### INSTRUCTIONS TO FOLLOW
Retype precisely the section of the data that starts at the line containing "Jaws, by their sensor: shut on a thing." and runs to its final line, ends included.

### RECORDS SHOWN
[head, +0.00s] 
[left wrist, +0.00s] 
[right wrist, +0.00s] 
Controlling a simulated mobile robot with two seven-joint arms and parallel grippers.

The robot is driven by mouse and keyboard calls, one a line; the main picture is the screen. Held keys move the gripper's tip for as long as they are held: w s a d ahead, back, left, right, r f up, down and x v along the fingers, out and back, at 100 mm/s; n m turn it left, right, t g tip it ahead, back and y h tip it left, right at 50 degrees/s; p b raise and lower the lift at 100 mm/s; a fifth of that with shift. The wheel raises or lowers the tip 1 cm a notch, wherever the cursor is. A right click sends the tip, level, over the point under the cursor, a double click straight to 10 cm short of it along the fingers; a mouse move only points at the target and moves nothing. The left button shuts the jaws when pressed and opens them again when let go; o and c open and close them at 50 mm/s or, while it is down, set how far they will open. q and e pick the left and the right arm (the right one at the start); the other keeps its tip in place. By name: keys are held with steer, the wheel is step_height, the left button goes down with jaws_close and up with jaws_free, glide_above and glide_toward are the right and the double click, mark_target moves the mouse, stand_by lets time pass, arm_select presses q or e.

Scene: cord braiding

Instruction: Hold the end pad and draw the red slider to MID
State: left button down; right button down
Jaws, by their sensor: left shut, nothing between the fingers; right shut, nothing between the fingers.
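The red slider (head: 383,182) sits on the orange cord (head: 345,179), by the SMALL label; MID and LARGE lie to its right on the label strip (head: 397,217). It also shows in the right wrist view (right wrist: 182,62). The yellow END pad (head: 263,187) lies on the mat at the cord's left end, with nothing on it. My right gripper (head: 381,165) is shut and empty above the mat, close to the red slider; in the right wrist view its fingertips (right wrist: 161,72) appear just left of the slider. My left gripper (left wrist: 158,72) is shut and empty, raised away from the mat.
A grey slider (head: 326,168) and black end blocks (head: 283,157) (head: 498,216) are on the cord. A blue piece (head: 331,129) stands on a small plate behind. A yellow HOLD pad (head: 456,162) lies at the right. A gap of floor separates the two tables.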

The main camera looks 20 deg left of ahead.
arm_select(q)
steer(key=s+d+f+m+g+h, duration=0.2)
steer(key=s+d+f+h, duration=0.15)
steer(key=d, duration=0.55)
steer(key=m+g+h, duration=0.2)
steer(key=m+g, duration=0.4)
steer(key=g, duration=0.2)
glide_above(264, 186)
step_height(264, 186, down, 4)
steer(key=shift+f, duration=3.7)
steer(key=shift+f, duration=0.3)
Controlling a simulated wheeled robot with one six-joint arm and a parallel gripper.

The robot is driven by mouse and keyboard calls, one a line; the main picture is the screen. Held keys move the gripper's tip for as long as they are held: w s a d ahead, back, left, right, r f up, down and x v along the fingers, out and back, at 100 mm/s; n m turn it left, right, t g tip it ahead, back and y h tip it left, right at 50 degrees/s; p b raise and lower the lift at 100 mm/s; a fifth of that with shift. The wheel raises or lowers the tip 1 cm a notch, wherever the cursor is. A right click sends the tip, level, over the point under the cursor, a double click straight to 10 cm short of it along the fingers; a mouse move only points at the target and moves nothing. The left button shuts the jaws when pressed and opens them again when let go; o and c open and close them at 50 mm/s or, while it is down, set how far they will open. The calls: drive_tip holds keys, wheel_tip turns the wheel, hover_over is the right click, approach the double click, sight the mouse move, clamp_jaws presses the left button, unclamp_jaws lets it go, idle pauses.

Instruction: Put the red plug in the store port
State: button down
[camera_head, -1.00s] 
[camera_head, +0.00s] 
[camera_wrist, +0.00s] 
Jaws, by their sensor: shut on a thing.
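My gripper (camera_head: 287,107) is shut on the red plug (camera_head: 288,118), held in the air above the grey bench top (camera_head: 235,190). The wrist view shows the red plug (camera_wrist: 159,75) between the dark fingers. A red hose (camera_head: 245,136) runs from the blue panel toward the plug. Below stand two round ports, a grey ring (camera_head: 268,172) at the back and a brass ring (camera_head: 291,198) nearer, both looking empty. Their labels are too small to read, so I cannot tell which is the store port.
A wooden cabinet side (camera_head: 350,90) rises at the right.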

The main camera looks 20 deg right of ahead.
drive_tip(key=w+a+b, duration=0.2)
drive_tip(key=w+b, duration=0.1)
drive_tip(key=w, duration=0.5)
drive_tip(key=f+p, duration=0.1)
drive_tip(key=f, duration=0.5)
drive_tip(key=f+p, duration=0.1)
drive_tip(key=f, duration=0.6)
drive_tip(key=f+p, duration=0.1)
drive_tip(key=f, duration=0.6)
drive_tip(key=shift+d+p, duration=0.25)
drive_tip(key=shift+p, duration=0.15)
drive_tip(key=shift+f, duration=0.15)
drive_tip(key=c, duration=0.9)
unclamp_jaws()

### OUTPUT OF THE TASK
Jaws, by their sensor: shut on a thing.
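My gripper (camera_head: 287,107) is shut on the red plug (camera_head: 288,118), held in the air above the grey bench top (camera_head: 235,190). The wrist view shows the red plug (camera_wrist: 159,75) between the dark fingers. A red hose (camera_head: 245,136) runs from the blue panel toward the plug. Below stand two round ports, a grey ring (camera_head: 268,172) at the back and a brass ring (camera_head: 291,198) nearer, both looking empty. Their labels are too small to read, so I cannot tell which is the store port.
A wooden cabinet side (camera_head: 350,90) rises at the right.

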The main camera looks 20 deg right of ahead.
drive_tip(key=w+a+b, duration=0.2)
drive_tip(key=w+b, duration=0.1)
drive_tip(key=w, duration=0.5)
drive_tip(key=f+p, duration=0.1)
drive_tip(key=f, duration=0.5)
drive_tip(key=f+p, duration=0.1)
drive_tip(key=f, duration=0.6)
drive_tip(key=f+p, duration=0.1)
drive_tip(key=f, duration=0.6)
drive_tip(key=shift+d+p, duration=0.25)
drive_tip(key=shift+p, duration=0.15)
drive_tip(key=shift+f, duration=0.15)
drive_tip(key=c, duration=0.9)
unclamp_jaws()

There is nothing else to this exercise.